Assalamu'alaikum!

Perkenalkan, nama saya Aprilely Ajeng Fitriana. Kalian bisa panggil saya Lelly. Saya lahir di Malang pada tanggal 22 April 1991. Saat ini, saya tinggal di Bogor bersama suami dan anak saya. Blog ini adalah tempat saya mencurahkan segala pemikiran saya dari berbagai peristiwa. Bagaimana saya menghadapinya dan apa saja hikmah yang saya peroleh.

Bukan Karna Tak Cinta, Tapi...

Nov 29, 2021

Bukan Karna Tak Cinta


Beberapa hari yang lalu, Ria Ricis akhirnya nikah. Setelah dijodoh-jodohin sama influencer A-Z, akhirnya dia nemu juga jodohnya. Kalau lihat dari penampilan fisiknya, masya Allah...

Pesta pernikahan yang megah pun digelar. Udah kaya Disney Princess gitu. Gatau juga itu persiapannya singkat atau nggak. Tapi, rasanya gak mungkin berbulan-bulan, mengingat ada Oki Setiana Dewi yang jadi "satpam" untuk adiknya biar nggak makin terjerumus ke hal-hal yang Allah nggak ridho. Lihat pesta pernikahan yang super megah dengan hadiah yang fantastis juga, ya nggak mungkin sih berjalan tanpa persiapan. Ada strategi yang disusun supaya pesta bisa berjalan dengan apik, meski waktunya cuma sebentar.

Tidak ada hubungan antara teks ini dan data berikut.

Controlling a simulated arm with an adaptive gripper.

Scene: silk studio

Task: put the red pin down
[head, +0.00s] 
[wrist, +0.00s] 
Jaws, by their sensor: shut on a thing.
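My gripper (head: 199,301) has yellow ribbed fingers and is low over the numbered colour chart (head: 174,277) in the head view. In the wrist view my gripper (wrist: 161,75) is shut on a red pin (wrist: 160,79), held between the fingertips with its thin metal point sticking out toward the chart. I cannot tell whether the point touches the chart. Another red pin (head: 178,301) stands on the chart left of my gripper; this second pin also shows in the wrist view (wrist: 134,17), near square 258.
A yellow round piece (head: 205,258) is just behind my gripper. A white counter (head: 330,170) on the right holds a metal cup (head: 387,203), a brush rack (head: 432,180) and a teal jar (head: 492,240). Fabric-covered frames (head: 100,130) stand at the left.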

Ini sebetulnya fenomena yang umum terjadi di masyarakat kita sih. Kalau mau nikah ya disiapin betul-betul resepsinya. Bahkan, ada juga yang takes time sampai setahun hanya untuk resepsi. Sayangnya, banyak orang mempersiapkan resepsi seapik mungkin, tapi lupa mempersiapkan diri menjalani rumah tangga secara utuh. Padahal, ini sama sekali nggak bisa dibilang mudah. Ada aja ujiannya. Masya Allah ya...

Akhirnya apa? Banyak pernikahan yang hanya sukses sampai ke wedding ceremony-nya saja. Cuma sampai resepsi, abis itu babak belur menjalani pernikahan.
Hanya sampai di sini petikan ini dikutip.